In 1957 Rand had published Atlas Shrugged, her magnum opus, but even in 1961 she was probably best known for The Fountainhead, a 1943 novel that was made into a movie starring Gary Cooper six years later. In the year that novel came out, Rand began working on “The Moral Basis of Individualism.” A “condensed” portion (which you can read here) appeared as “The Only Path to Tomorrow” in the January 1944 issue of Reader’s Digest.[1] When he cited it, it was already 17 years old and something that would have been collected in the war-related scrap drives. I’m inclined to think he had bought it when it came out and kept it from the paper salvagers.
Having died in 1992, Sellers didn’t live to see the suffocating ideological conformity that every institution in his country demands. What Sellers quoted from Rand’s essay rings ominously relevant to our day; it bears on the individualism he calls Christian. Rand wrote:
The greatest threat to mankind and civilization is the spread of the totalitarian philosophy. Its best ally is not the devotion of its followers, but the confusion of its enemies. To fight it, we must understand it.

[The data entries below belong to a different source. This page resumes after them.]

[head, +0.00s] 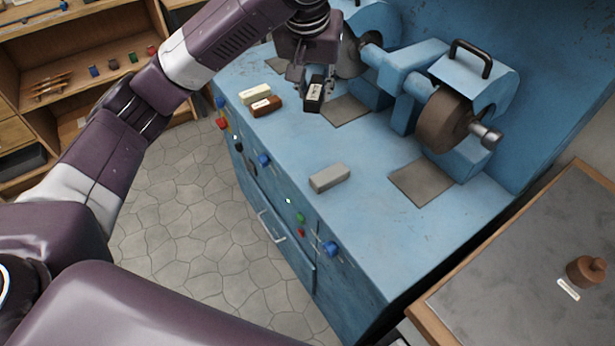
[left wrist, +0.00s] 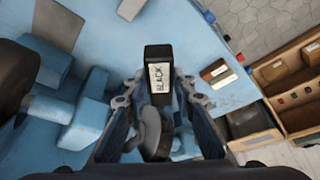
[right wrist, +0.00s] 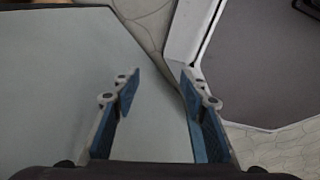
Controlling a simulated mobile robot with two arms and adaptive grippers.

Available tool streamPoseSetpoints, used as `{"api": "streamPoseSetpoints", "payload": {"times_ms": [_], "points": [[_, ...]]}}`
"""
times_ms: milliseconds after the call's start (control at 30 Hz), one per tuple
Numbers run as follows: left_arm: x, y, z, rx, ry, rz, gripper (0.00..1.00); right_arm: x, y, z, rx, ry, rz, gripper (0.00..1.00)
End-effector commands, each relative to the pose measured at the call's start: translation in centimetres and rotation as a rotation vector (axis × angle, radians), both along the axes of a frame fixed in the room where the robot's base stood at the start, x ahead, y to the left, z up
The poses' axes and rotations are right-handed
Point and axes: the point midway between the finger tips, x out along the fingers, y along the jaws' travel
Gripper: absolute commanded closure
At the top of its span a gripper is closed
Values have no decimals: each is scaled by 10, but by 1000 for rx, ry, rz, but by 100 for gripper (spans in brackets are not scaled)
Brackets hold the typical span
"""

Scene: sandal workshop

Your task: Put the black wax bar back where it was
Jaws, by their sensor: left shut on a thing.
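The black wax bar (head: 314,97) is at the far part of the blue machine bench, held by my left gripper (head: 314,75). In the left wrist view the black wax bar (left wrist: 159,77) shows a white label reading BLACK and sits between the fingertips of the left gripper (left wrist: 160,100). Whether its lower end touches the bench I cannot tell. My right gripper (right wrist: 159,85) is open and empty in the right wrist view, with its fingers well apart.
A cream bar (head: 255,94) and a brown bar (head: 266,106) lie left of the black bar. A grey bar (head: 329,178) lies nearer on the blue bench (head: 270,150). Blue grinding machines (head: 445,110) stand along the back. Open bench top lies between brown and grey bars.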

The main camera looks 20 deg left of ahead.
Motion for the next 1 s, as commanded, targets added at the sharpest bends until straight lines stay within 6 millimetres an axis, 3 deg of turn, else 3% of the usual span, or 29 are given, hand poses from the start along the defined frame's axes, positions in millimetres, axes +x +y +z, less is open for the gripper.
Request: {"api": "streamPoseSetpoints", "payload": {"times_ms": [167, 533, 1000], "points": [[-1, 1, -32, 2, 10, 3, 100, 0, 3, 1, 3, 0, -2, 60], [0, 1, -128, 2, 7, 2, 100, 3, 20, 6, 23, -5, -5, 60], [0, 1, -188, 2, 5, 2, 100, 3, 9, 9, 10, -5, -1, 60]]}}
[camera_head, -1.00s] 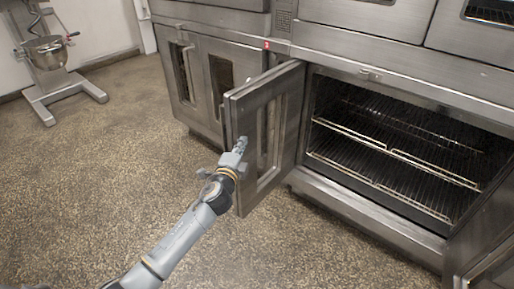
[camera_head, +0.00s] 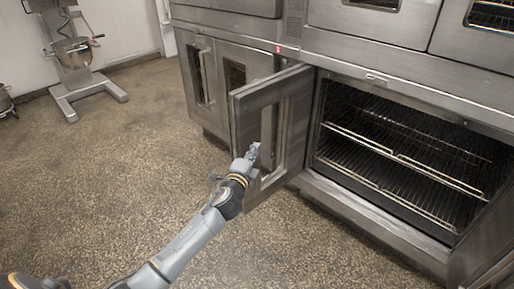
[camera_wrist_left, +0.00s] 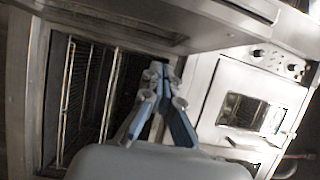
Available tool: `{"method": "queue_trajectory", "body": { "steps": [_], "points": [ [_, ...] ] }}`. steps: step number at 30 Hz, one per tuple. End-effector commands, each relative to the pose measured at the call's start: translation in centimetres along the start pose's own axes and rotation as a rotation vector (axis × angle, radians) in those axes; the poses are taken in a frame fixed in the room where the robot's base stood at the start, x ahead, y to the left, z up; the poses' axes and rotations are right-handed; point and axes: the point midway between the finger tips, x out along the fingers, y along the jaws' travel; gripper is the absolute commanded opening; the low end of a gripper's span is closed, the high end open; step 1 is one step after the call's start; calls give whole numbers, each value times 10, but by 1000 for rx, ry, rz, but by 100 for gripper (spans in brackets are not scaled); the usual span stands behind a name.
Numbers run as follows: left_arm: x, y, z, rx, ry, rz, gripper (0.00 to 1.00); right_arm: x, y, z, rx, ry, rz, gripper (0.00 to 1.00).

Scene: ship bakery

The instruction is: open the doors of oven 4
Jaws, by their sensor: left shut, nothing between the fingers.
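The lower right oven (camera_head: 352,195) stands open, with wire racks inside. Its left door (camera_head: 243,130), a steel frame with a window, is swung outward. Its right door (camera_head: 492,262) is also swung out and is cut off at the lower right. My left gripper (camera_head: 254,150) is shut and empty at the lower part of the left door; I cannot tell whether it touches it. In the left wrist view the shut fingers (camera_wrist_left: 156,74) show in front of the oven's dark opening and racks (camera_wrist_left: 68,95). My right gripper is out of view. The oven number is not readable.
Another oven with closed doors (camera_head: 233,62) stands to the left. Upper ovens (camera_head: 385,28) are above. A mixer on a stand (camera_head: 72,55) is at the back left. The speckled floor (camera_head: 110,180) at left is clear.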

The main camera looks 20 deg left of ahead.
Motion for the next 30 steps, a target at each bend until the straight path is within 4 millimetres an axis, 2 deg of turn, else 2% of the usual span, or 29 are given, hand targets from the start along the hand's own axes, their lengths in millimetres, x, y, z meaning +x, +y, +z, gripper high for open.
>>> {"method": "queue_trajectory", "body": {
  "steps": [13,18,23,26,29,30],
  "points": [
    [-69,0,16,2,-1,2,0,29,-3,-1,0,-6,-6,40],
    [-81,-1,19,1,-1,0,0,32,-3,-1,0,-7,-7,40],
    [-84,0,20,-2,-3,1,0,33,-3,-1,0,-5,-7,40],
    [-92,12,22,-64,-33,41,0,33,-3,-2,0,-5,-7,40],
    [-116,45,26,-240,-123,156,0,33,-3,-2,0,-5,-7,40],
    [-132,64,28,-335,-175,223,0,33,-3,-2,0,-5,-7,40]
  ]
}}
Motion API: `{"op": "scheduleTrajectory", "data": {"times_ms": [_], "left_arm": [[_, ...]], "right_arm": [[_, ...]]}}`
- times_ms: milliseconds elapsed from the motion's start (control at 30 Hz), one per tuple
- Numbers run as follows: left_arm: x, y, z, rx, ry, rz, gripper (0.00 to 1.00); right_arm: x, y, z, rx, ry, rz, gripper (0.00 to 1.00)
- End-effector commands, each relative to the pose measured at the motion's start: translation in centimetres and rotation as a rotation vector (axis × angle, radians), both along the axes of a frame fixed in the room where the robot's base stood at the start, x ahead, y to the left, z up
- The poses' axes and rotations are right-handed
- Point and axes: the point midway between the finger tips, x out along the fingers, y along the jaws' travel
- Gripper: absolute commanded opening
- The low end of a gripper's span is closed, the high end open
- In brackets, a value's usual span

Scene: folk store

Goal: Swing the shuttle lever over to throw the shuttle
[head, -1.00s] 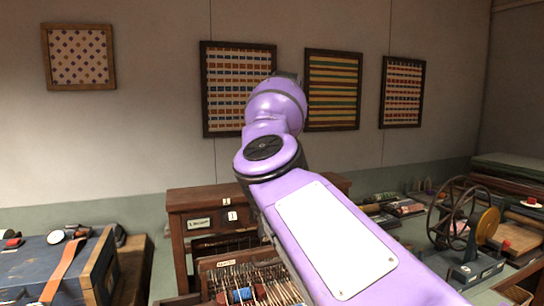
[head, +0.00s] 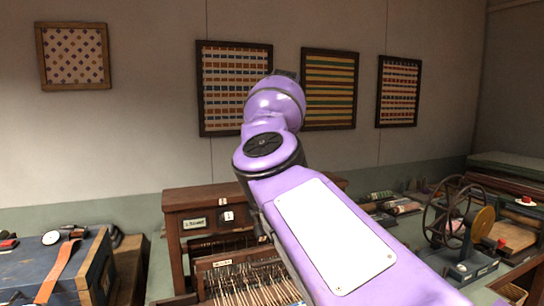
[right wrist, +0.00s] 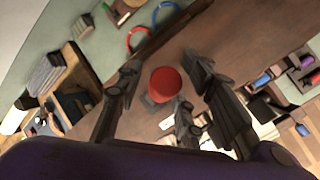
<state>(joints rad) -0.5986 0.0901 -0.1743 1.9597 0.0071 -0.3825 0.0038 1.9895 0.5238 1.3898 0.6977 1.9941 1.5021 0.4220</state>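The wooden loom cabinet (head: 190,201) stands on the bench in the head view, with a small label on its front. Below it is a frame of pale threads (head: 245,284), partly covered by my right arm. I cannot make out the lever's shaft. In the right wrist view a round red knob (right wrist: 165,83) sits between the spread fingers of my right gripper (right wrist: 162,66). The gripper is open around it, with gaps visible on both sides. In the head view my purple right arm hides the gripper. My left gripper is not in view.
A blue chest (head: 60,270) with a leather strap stands at the left. A spoked wheel (head: 447,212) on a stand is at the right. Framed textiles (head: 330,88) hang on the wall. In the right wrist view, coloured rings (right wrist: 166,14) and several spools lie around the gripper.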

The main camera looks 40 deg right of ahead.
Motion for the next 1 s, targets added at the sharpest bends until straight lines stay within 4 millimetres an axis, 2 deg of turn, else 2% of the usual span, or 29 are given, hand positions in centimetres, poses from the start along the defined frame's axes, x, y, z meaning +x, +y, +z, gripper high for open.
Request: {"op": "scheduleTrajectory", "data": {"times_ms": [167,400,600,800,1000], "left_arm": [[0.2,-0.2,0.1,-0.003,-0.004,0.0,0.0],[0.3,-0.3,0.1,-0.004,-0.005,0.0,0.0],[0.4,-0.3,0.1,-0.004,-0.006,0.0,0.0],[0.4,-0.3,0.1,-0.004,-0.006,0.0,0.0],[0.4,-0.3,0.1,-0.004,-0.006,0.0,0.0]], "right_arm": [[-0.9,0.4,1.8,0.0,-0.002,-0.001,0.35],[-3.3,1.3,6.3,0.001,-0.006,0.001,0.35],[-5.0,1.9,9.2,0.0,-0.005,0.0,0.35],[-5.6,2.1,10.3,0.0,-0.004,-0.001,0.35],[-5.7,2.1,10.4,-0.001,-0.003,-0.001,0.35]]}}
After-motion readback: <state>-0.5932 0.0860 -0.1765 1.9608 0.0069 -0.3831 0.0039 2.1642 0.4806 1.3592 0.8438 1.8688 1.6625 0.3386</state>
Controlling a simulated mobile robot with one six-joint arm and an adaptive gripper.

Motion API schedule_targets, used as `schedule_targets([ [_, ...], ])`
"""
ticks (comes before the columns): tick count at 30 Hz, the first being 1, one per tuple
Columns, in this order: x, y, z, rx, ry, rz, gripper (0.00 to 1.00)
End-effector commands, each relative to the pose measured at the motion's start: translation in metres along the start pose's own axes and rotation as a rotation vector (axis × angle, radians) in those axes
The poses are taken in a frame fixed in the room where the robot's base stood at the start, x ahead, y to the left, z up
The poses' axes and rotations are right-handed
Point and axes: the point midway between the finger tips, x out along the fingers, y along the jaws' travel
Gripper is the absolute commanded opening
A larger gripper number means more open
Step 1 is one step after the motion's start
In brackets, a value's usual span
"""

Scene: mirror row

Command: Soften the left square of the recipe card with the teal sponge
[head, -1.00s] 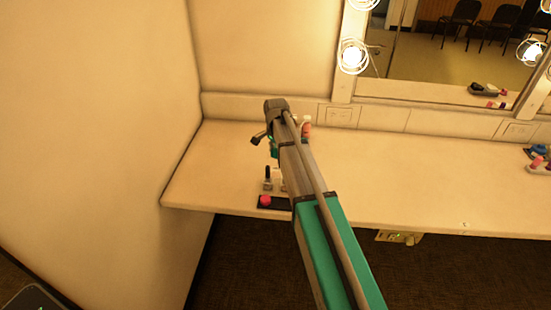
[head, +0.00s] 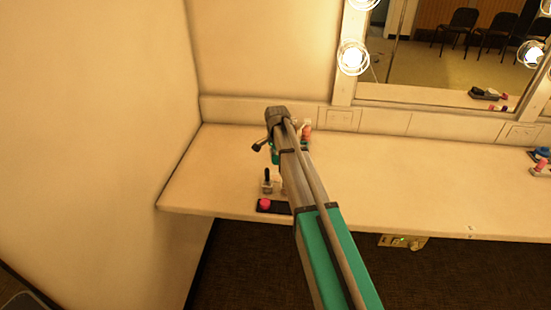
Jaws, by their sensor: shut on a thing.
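My arm reaches over the left part of the pale counter (head: 400,180), and its bent end is near the back wall. My gripper is hidden behind the arm, so its fingers and anything between them do not show. I cannot make out the teal sponge; the teal patches near the arm's end look like part of my arm. I cannot make out the recipe card or its squares either.
Left of my arm are a small bottle with a dark top (head: 267,180) and a black tray (head: 274,208) with a pink item (head: 264,204). An orange-pink bottle (head: 306,131) stands behind the arm. Blue item (head: 541,153) at far right. The middle counter is clear.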

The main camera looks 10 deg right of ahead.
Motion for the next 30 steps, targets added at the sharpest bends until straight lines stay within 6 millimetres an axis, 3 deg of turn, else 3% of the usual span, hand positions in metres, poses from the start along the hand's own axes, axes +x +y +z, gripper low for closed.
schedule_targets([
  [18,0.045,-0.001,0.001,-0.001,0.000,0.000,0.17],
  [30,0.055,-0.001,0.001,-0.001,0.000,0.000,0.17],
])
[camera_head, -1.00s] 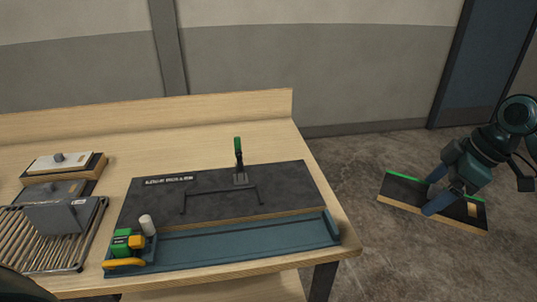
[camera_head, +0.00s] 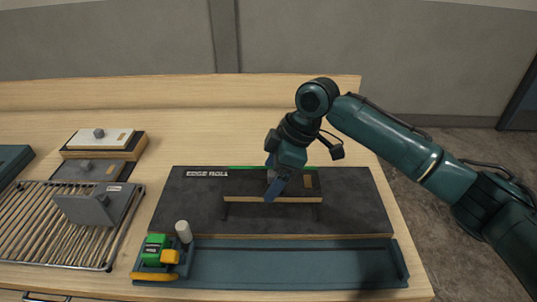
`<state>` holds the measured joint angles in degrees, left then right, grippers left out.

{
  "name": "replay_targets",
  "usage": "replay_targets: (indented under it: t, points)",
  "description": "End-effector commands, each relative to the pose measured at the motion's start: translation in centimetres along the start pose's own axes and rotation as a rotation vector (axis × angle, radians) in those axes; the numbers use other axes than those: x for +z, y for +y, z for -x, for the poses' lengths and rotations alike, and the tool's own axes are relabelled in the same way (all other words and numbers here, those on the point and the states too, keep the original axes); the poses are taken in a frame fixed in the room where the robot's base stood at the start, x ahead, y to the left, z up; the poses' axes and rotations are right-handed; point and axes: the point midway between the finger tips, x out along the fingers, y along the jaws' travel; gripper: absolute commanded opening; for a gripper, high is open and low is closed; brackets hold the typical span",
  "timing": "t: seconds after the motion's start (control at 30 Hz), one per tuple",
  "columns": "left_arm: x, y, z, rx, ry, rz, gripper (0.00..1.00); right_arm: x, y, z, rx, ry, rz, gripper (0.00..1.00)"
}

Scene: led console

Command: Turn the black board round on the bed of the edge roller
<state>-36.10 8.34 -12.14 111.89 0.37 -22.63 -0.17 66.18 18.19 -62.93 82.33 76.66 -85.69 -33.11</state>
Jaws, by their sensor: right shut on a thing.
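The black board (camera_head: 245,186) has a thin green strip on its far edge and a bare wood-coloured near edge. My right gripper (camera_head: 277,188) is shut on it near its middle, fingers pointing down. The board is over the black bed (camera_head: 180,215) of the edge roller; I cannot tell whether it touches the bed or hangs just above. My left gripper is not in view.
A teal trough (camera_head: 290,265) runs along the front, with a green and yellow roller unit (camera_head: 157,250) and a white cylinder (camera_head: 184,231) at its left end. A wire rack (camera_head: 65,235) with a grey block stands left, stacked boards (camera_head: 100,140) behind it.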

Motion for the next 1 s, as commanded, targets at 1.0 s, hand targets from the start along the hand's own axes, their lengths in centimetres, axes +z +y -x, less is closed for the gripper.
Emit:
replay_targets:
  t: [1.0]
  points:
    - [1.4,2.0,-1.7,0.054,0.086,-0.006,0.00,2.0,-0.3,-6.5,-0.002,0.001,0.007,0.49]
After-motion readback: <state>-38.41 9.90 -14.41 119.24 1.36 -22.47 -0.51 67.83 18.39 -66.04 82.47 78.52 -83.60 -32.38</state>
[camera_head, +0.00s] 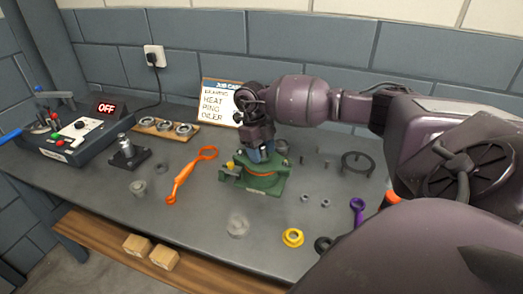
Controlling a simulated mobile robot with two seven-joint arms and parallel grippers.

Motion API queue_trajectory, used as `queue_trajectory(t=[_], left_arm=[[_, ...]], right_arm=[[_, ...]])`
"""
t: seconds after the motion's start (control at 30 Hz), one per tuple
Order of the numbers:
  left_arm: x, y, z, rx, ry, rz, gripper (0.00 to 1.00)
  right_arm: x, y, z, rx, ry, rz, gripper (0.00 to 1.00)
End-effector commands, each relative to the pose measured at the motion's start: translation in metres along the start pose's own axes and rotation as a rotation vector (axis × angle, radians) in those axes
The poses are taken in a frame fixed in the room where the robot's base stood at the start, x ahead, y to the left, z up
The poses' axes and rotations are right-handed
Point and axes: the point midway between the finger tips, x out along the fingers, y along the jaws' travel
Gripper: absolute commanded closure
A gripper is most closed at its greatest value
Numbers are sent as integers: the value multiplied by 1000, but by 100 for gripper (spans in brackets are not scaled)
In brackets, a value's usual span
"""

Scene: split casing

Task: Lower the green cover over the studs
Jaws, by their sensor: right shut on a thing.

Totalitarianism is collectivism. Collectivism is the subjugation of the individual to a group—whether to a race, class or state does not matter. Collectivism holds that man must be chained to collective action and collective thought for the sake of what is called “the common good.” . . . No tyrant has ever lasted long by the force of arms alone. Men have been enslaved primarily by spiritual weapons. And the greatest of these is the collectivist doctrine that the supremacy of the state over the individual constitutes the common good. No dictator could rise if men held as a scared faith the conviction that they have inalienable rights of which they cannot be deprived for any cause whatsoever, by any man whatsoever, neither by evildoer, nor by supposed benefactor.
This is the basic tenet of individualism, as opposed to collectivism. Individualism holds that man is an independent entity with an inalienable right to the pursuit of his own happiness is a society where men deal with one another as equals.[2]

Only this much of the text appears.